Together with Lithoz, Admatec, MetShape, and Incus, Holo is adding a new quiver to 3D printing’s bow. Combining the precision of SLA and digital light processing (DLP) with sintering can lead to new business cases and new parts that are possible with 3D printing.
With a focus on volume, Holo really has quite the value proposition. We must not forget that companies such as 3D Micro Print have been doing this kind of thing for a decade or more using other 3D printing technology. With similar sizes and volumes, what Holo is doing is not really new, exactly. But, given the investment by other industries in LCD, DLP, and other light sources, Slurry SLA processes can piggyback on these technological developments to increase their capabilities. SLA machines typically work well and Admatec, Lithoz similar firms have shown that production is viable with the technology.
What is unique about Holo’s offering is that it is producing a high-volume solution that is more scaled to manufacturing and more production-line based than current solutions in Slurry SLA. Potentially, the firm could sell this line to services and end users, as well. This could really open up this technology for much larger volumes.
Typically, so far, there have been a number of known, but not well publicized micro-scale 3D printing components selling in production runs of thousands and tens of thousands. This has been ongoing for many years now. With new attention and significant investment, Slurry SLA could very well be the technology that makes the micro-scale much more accessible.
“We are excited to continue to offer new capabilities to our customers, enabling us to support a host of new MicroAM applications from surgical equipment and dental, to micro-electronics, micro-robotics, consumer electronics and jewelry,” Arian Aghababaie, co-founder of the Autodesk spinout said.
“In a short period of time, Holo has developed the highest quality and most cost effective AM technology for volume production,” contributed Mark Cupta, managing partner at Prelude Ventures.
Above, the company showcases copper micro inductor arrays, as well as jewelry pieces, that could very well be very interesting markets for Holo. The steel dental abutment is a potentially huge market, as well, with the right pricing and approvals. Holo could enable manufacturing in many areas with one and the same basic technology set up and many different materials.

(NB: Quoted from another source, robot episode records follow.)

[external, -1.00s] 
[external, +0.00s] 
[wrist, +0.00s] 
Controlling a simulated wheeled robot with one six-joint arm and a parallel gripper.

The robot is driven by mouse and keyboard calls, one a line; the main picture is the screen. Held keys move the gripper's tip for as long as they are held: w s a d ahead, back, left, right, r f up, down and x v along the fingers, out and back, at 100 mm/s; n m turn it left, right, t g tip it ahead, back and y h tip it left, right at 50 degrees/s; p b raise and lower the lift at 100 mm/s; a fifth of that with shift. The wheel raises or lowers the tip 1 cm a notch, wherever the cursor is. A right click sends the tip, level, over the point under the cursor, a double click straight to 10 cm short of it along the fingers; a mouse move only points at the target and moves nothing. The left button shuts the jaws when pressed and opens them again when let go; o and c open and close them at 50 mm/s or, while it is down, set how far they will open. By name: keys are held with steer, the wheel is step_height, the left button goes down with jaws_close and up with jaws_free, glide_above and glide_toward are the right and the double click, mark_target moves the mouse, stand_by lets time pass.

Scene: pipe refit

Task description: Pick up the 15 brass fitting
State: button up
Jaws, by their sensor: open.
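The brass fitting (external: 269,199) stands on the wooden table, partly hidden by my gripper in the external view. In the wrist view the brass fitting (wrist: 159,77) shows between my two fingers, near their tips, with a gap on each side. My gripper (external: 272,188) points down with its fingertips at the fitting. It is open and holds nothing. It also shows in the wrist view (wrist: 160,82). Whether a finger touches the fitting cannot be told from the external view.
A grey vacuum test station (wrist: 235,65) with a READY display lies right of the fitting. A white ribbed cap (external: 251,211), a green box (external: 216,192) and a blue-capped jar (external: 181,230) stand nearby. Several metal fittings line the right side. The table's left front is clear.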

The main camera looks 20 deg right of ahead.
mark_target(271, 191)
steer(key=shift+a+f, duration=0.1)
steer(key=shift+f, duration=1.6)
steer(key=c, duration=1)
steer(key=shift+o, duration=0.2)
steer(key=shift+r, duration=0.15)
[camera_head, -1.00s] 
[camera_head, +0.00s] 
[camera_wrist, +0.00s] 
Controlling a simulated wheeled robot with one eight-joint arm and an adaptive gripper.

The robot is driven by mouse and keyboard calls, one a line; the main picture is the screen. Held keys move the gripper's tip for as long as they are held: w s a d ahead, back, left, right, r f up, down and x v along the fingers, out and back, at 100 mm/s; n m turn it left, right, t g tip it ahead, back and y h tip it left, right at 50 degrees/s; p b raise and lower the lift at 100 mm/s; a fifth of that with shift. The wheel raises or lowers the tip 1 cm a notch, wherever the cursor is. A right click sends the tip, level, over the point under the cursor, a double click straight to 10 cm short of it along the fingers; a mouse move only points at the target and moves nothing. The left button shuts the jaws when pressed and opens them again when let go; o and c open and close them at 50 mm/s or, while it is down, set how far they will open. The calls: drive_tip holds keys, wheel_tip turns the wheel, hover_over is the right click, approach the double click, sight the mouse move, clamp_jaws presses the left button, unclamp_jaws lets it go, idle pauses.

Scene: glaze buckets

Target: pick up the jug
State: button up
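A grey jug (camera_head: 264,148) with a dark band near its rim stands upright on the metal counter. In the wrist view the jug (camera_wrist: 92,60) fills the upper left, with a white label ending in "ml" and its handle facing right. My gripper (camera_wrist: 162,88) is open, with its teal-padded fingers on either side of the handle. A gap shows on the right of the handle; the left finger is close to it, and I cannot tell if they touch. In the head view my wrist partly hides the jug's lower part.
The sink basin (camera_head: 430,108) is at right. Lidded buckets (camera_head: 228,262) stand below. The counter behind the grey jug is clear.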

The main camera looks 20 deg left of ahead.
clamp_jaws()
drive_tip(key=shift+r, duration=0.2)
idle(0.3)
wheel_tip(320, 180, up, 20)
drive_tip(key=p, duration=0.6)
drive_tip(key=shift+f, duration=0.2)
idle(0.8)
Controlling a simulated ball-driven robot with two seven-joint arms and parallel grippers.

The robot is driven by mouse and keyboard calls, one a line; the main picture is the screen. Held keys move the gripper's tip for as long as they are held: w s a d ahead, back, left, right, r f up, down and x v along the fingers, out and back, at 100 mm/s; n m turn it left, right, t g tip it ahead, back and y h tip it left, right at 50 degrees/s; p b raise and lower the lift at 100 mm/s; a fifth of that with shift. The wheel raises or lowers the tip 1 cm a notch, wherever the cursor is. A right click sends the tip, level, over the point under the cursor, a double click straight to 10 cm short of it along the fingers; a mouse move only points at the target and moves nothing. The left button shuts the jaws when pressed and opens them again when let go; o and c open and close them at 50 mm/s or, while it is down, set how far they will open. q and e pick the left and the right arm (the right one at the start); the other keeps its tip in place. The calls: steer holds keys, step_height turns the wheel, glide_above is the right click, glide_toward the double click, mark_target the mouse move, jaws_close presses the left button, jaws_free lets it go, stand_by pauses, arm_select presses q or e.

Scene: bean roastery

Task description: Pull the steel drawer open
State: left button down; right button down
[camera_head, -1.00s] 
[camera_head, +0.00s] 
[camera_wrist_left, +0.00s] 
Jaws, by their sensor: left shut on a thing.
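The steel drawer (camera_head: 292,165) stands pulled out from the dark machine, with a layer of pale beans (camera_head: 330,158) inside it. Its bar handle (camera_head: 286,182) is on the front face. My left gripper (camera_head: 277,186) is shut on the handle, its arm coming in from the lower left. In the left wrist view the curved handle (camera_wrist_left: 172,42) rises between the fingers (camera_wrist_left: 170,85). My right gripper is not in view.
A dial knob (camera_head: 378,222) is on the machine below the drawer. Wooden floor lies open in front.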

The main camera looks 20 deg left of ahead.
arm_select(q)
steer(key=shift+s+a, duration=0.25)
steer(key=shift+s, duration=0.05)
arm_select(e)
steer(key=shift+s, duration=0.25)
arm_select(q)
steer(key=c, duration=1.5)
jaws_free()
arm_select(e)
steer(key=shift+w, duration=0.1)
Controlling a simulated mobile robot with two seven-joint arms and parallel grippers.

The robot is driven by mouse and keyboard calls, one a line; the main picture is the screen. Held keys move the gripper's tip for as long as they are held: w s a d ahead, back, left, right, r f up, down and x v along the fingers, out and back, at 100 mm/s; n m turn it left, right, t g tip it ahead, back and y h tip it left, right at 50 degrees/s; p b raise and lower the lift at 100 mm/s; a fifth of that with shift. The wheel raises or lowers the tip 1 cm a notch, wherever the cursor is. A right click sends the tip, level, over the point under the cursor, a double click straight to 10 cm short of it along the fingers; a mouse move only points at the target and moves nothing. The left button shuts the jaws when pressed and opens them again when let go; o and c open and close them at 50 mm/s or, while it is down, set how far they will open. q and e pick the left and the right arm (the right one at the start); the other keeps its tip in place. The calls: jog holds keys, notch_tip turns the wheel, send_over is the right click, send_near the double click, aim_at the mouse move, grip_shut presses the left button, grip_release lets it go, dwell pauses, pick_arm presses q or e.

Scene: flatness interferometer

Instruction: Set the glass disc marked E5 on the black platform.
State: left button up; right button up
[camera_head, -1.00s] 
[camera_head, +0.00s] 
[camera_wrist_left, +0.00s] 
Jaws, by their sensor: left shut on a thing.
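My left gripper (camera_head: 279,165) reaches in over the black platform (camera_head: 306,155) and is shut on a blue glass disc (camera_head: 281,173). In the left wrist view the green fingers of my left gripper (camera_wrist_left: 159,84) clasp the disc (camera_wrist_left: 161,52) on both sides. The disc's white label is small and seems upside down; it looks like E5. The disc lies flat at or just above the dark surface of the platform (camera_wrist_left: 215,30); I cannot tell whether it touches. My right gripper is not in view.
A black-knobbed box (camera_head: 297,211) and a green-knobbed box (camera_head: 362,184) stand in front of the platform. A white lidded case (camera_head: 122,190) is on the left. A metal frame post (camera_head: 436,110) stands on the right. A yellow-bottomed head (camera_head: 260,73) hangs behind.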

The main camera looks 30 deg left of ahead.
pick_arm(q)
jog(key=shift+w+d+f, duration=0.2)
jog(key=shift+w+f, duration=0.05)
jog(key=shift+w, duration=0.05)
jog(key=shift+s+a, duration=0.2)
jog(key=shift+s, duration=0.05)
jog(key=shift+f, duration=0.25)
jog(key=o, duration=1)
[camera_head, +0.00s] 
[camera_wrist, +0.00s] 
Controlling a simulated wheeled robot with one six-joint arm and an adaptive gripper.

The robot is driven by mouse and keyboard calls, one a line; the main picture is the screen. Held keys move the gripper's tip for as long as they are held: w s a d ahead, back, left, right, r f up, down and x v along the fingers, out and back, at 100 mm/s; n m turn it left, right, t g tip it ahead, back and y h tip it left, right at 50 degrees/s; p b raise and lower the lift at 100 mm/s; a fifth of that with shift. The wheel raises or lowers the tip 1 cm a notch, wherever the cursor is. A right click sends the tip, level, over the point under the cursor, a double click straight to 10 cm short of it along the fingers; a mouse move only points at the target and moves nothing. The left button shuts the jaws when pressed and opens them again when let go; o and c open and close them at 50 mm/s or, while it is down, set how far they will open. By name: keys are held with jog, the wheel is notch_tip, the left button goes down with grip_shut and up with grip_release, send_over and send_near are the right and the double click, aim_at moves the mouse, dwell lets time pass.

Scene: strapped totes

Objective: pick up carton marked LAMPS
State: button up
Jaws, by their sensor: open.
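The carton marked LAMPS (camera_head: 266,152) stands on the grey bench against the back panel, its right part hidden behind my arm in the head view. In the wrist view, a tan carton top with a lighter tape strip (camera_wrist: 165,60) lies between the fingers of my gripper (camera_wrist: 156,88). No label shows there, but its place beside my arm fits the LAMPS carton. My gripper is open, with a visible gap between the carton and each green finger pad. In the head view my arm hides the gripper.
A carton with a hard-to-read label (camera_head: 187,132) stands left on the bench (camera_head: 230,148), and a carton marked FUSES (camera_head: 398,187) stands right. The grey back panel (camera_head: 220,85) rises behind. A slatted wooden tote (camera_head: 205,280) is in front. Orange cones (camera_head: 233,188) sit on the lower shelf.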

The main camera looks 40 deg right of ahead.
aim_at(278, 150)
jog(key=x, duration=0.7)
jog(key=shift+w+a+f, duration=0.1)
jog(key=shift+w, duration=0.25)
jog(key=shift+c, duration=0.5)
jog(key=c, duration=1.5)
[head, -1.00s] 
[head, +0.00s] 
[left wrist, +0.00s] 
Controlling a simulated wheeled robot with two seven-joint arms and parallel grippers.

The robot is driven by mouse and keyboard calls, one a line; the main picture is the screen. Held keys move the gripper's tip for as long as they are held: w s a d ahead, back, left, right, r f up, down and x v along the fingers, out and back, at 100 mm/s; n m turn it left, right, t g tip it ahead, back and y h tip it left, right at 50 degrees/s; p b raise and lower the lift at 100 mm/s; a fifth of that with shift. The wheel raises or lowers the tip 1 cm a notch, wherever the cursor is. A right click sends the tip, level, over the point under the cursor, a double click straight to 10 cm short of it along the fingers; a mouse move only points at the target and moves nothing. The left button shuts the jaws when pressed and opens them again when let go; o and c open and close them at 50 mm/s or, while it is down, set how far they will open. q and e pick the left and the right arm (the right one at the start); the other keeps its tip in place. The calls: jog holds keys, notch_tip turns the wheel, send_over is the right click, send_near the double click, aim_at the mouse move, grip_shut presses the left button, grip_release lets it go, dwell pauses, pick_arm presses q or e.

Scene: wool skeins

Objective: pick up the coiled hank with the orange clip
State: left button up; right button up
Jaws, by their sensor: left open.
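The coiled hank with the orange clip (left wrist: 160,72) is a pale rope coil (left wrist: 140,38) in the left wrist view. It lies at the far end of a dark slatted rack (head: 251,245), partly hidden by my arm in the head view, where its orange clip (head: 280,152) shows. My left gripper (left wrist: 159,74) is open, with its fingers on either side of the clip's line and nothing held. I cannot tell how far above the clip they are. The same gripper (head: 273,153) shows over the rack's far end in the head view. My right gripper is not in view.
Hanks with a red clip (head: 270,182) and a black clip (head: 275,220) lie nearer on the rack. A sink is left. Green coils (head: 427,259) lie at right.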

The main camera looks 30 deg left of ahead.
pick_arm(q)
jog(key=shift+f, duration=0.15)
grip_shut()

This could make for an exciting business case from the viewpoint of an investor in a potentially expanding market for myriad new applications and parts. I still think that Holo’s initial focus on copper was very exciting. This is a difficult and costly technology to do in many other processes, such as powder bed fusion. But, with an expanding materials portfolio, the company could yet find not one but many winning applications in high-volume metal printing.